We mogen weer. Na een maand rust te hebben gehad, is het dan
eindelijk weer zover. Privébeslommeringen van beider buren en de tussentijdse
vakantie van de bewoners van nummer ‘njoggen’ naar Zweden hebben de
wandelfrequentie tijdelijk gestagneerd. Maar het wil niet zeggen dat er
afzonderlijk niet tussentijds is gewandeld. De Brouwers hebben het afgelopen
weekend nog een (te) lange tocht gedaan en Jan en Foekje hebben rond hun huis
in Munkfors toch ook een paar flinke toeren gewandeld.
Vandaag staat de etappe naar Oldeberkoop op het programma.
Eigenlijk wandelen we niet naar Oldeberkoop, maar het buurtschapje Bekhof. We
doen Oldeberkoop helemaal niet aan, maar om het voor de volgers van deze weblog
enigszins traceerbaar te laten zijn noemen we de bestemming Oldeberkoop.
Geen kortebroekenweer
Omdat de route in noordelijke richting gaat wordt de afstand
naar start en finish per etappe korter. De zwarte Focus wordt rond half tien op
het zanderige parkeerplaatsje bij de Bekhofbrug geposteerd.

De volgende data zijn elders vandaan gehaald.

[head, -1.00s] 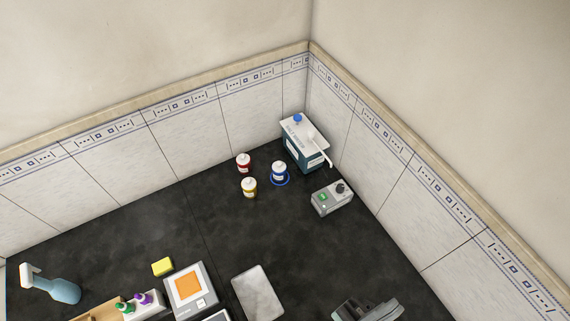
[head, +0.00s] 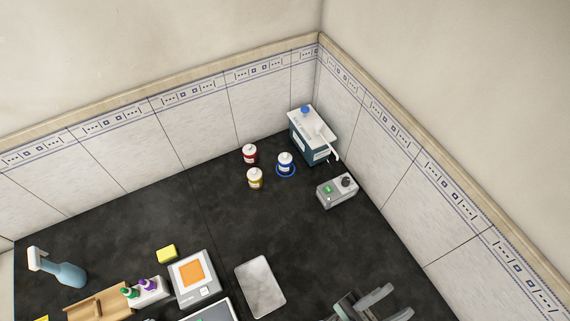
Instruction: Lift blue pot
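The blue pot (head: 286,161) is a small white-capped pot with blue on its body. It stands upright on the dark bench near the back corner, with a blue ring around its base. The red pot (head: 250,154) stands to its left, and the yellow pot (head: 255,178) stands to its lower left. My gripper (head: 391,306) is at the bottom right, partly cut off by the picture edge. Its two grey fingers look apart, with nothing seen between them. It is well away from the blue pot.
A teal dispenser box (head: 311,135) stands close behind the blue pot. A grey device with a knob (head: 337,191) is to its lower right. A grey slab (head: 261,286), a scale (head: 193,280), a yellow sponge (head: 167,254) and a spray bottle (head: 66,274) lie nearer. The middle bench is clear.

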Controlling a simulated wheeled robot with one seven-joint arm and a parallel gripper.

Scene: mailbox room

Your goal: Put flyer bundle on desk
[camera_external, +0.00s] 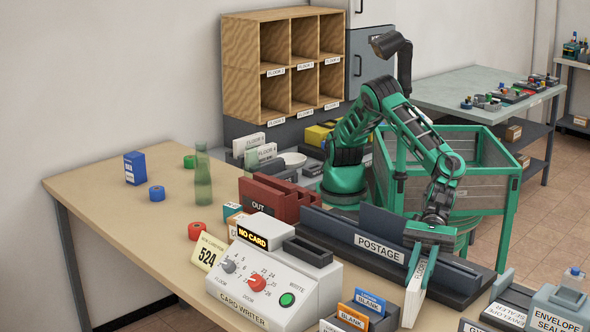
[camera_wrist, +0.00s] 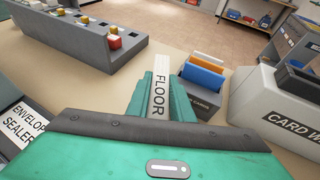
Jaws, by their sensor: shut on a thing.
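My gripper (camera_external: 428,250) is shut on a thin white flyer bundle (camera_external: 413,297) marked FLOOR. The bundle hangs upright at the desk's front part, right of the blank card holder. In the wrist view my gripper (camera_wrist: 160,95) has its green fingers on both sides of the bundle (camera_wrist: 161,82). The desk (camera_external: 150,225) is a long tan surface. I cannot tell whether the bundle's lower end touches it. Other white bundles with FLOOR labels (camera_external: 254,148) stand in a rack at the back.
The card writer (camera_external: 270,275) and the blank card holder (camera_external: 352,318) stand left of the bundle. The postage unit (camera_external: 378,247) is behind it, and the envelope sealer (camera_external: 555,308) is to the right. A green bottle (camera_external: 203,180) stands farther left, where much desk is clear.

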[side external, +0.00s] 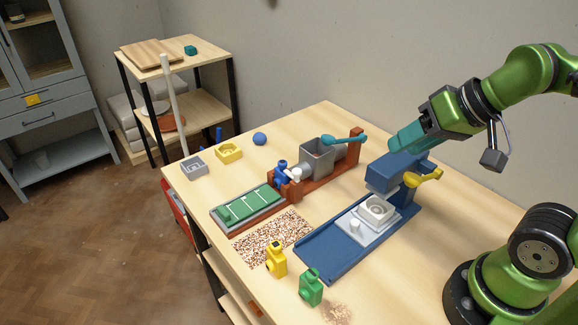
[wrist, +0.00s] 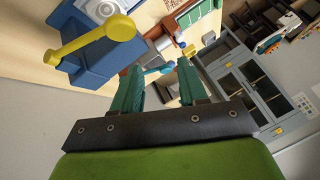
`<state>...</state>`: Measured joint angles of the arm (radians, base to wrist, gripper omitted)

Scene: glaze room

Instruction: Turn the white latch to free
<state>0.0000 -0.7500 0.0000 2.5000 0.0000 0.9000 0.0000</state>
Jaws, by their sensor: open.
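A small white upright piece (side external: 355,227) stands on a pale plate on the blue press base; it may be the white latch, but I cannot tell its setting. Behind it on that plate is a white square block with a round recess (side external: 376,208). The blue press (side external: 392,172) has a yellow lever (side external: 424,178) on its right side; the lever also shows at upper left in the wrist view (wrist: 85,42). My gripper (side external: 400,142) is above and behind the press, away from the white piece. Its teal fingers (wrist: 158,82) are apart with nothing between them.
A red-brown stand holds a grey hopper (side external: 318,157), a teal lever (side external: 343,140) and a white knob (side external: 295,173). A grey cabinet (wrist: 255,85) stands farther off.

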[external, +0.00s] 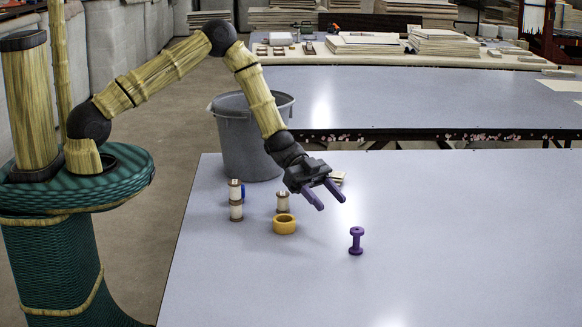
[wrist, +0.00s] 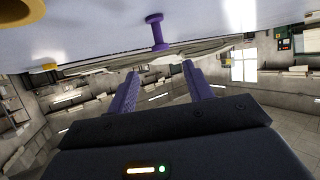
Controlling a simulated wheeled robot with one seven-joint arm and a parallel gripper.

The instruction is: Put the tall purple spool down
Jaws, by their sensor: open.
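The tall purple spool (external: 356,241) stands upright on the pale table (external: 450,270), right of the middle in the external view. It also shows near the top middle of the wrist view (wrist: 157,32), beyond my fingertips. My gripper (external: 325,196) is up and to the left of the spool in the external view, with its two purple fingers spread apart. In the wrist view the gap between the fingers (wrist: 160,80) is empty. My gripper is apart from the spool.
Left of my gripper on the table are a yellow ring (external: 284,224), a white spool with brown ends (external: 282,202) and stacked white spools (external: 236,201). A grey bin (external: 250,140) stands beyond the table. The table's right side is clear.

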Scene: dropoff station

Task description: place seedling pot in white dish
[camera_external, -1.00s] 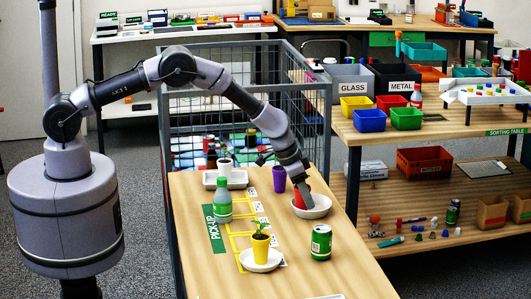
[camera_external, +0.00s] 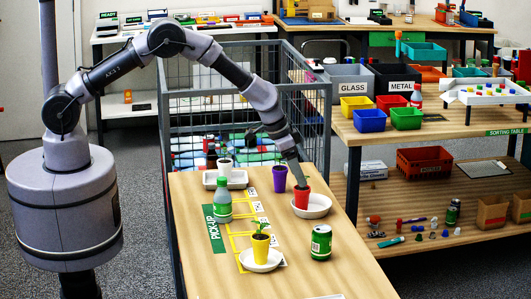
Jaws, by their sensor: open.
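The seedling pot (camera_external: 261,250), a yellow pot with a green plant, stands upright on a small white dish (camera_external: 262,266) near the front of the table. A second white dish (camera_external: 321,208) lies farther back and to the right. A red cup (camera_external: 301,199) stands at the left side of that second dish; I cannot tell whether it is fully inside it. My gripper (camera_external: 301,186) is open at the red cup's top, and its fingertips are small and partly hard to make out. It is well away from the seedling pot.
A green can (camera_external: 321,243) stands right of the seedling pot. A green bottle (camera_external: 223,198), a purple cup (camera_external: 280,178) and a white tray (camera_external: 237,180) with a white cup stand farther back. A wire cage (camera_external: 240,90) borders the table's far side.

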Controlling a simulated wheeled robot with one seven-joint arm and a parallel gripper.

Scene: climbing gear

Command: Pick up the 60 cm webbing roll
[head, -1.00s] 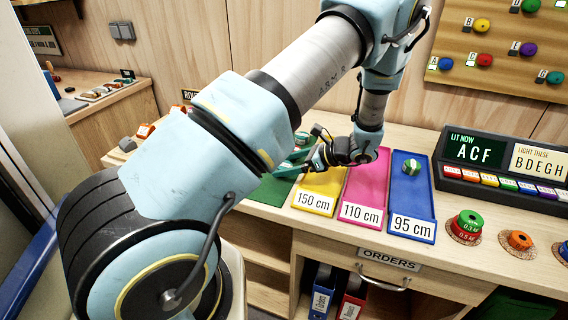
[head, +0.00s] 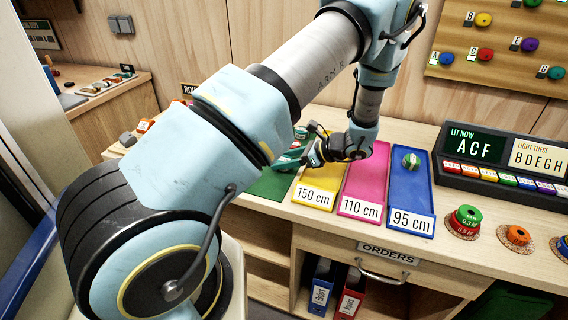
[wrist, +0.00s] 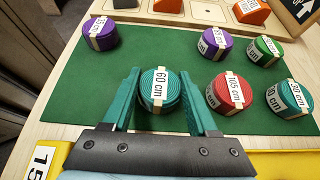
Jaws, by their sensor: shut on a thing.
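The 60 cm webbing roll (wrist: 160,91) is a teal coil with a white label band, in the wrist view on the green mat (wrist: 72,88). My gripper (wrist: 160,88) has its two teal fingers on either side of this roll and is shut on it. The roll looks at or very near mat level; whether it is lifted I cannot tell. In the head view my gripper (head: 288,160) is over the green mat, and my arm hides most of the rolls there.
Close right of the held roll are a red 105 cm roll (wrist: 231,94) and a teal roll (wrist: 290,99). Purple rolls (wrist: 100,33) (wrist: 214,43) and a green roll (wrist: 264,50) lie farther back. Yellow (head: 318,187), pink (head: 367,180) and blue trays (head: 409,193) stand to the right.

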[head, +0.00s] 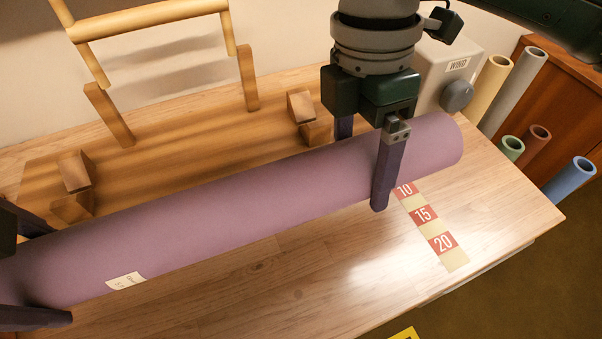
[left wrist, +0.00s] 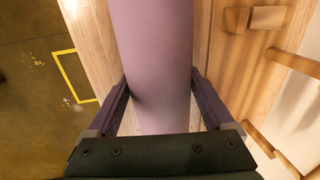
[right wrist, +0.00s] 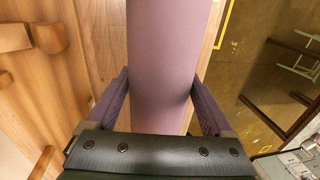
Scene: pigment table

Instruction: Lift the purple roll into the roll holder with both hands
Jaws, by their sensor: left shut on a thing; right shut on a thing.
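The purple roll (head: 230,205) lies lengthwise along the table, slanting from the lower left to the upper right in the head view. My right gripper (head: 362,165) is shut on the roll near its right end, one finger on each side. My left gripper (head: 30,270) is shut around the roll near its left end, partly cut off by the frame edge. Both wrist views show the roll between the fingers, in the left (left wrist: 152,60) and the right (right wrist: 165,60). The wooden roll holder (head: 190,140), with angled blocks (head: 75,172) and (head: 302,106), stands behind the roll.
Several coloured tubes (head: 520,85) stand beyond the table's right end. A numbered strip (head: 425,216) lies on the table (head: 330,270), whose front is clear. A wooden frame (head: 150,22) rises behind the holder.

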Via een binnendoor
weggetje rijden we naar het beginpunt, net ten noordwesten van Wilhelminaoord.
Bij het bankje, dat al eerder als pleisterplaats dienst heeft gedaan, wordt de
rituele ochtendkoffie genuttigd. Het weer is bewolkt en het is ietsjes frisjes.
Kortebroekenweer zal het vandaag niet worden.
Het traditionele 'startbakje' bij de auto |
We starten en wandelen meteen een prachtige laan in die
tussen hoge beuken met, vanwege het voorjaar, lichtgroene bladeren wordt
geleid. We passeren een kleine, door
bomen omzoomd kerkhofje. Dit kerkhof is in het begin van de 20ste
eeuw aangelegd. Een van de eerste ‘bewoners’ was een Amsterdammer.
Kerkhof van Wilhelminaoord |
Volgens de
literatuur is de begraafplaats bij Wilhelminaoord te danken aan de Amsterdammer
Philip Bousquet die in zijn testament bepaalde dat hij de Maatschappij van
Weldadigheid 2.000 gulden zou schenken als men hem in Wilhelminaoord zou
begraven. Verder moesten er in de nabijheid van zijn graf twee vruchtbomen
worden geplant. Met de opbrengst van deze bomen kon men bewijzen dat ook een begraafplaats
voedsel voor de levenden kon voortbrengen, zo stond te lezen in het testament
van Bousquet. Hij stierf op 28 januari 1829. Op 5 februari werd Bousquet op de
begraafplaats in Wilhelminaoord begraven. De zerk
die in 1866 door zijn weduwe op het graf werd geplaatst, is niet meer aanwezig.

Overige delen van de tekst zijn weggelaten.